# Problem to work on
Copy out only the span from the line with "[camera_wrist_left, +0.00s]" to the end of the data, both ends kept, word for word.

# Source material

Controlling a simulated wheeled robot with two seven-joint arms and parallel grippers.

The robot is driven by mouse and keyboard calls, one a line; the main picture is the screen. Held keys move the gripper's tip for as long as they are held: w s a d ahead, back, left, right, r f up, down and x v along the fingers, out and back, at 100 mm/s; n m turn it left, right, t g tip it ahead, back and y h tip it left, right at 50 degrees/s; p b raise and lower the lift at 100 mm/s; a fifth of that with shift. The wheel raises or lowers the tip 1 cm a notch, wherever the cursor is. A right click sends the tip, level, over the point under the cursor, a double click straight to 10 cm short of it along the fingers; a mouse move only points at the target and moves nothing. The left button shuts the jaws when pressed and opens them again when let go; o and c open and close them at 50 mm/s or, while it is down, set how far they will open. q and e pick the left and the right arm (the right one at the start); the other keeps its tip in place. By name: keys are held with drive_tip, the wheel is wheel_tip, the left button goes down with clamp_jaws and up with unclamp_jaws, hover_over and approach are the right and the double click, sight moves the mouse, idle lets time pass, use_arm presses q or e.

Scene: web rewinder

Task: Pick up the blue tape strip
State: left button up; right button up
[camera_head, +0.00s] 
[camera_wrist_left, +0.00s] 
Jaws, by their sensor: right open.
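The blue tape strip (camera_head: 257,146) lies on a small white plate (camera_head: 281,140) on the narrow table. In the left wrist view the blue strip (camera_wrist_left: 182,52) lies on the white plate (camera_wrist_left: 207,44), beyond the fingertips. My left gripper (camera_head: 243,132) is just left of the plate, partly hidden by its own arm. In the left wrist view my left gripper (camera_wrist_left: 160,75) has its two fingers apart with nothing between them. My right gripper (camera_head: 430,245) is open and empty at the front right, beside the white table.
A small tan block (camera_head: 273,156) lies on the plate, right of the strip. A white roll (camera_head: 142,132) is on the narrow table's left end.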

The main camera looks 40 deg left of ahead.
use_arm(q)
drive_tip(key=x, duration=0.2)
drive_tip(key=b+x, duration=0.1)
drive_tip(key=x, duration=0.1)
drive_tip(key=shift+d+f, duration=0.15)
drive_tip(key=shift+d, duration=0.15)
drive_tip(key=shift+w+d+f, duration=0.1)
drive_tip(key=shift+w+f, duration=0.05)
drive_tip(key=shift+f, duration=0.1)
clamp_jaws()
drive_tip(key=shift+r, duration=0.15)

# Answer to this problem
[camera_wrist_left, +0.00s] 
Jaws, by their sensor: right open.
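The blue tape strip (camera_head: 257,146) lies on a small white plate (camera_head: 281,140) on the narrow table. In the left wrist view the blue strip (camera_wrist_left: 182,52) lies on the white plate (camera_wrist_left: 207,44), beyond the fingertips. My left gripper (camera_head: 243,132) is just left of the plate, partly hidden by its own arm. In the left wrist view my left gripper (camera_wrist_left: 160,75) has its two fingers apart with nothing between them. My right gripper (camera_head: 430,245) is open and empty at the front right, beside the white table.
A small tan block (camera_head: 273,156) lies on the plate, right of the strip. A white roll (camera_head: 142,132) is on the narrow table's left end.

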The main camera looks 40 deg left of ahead.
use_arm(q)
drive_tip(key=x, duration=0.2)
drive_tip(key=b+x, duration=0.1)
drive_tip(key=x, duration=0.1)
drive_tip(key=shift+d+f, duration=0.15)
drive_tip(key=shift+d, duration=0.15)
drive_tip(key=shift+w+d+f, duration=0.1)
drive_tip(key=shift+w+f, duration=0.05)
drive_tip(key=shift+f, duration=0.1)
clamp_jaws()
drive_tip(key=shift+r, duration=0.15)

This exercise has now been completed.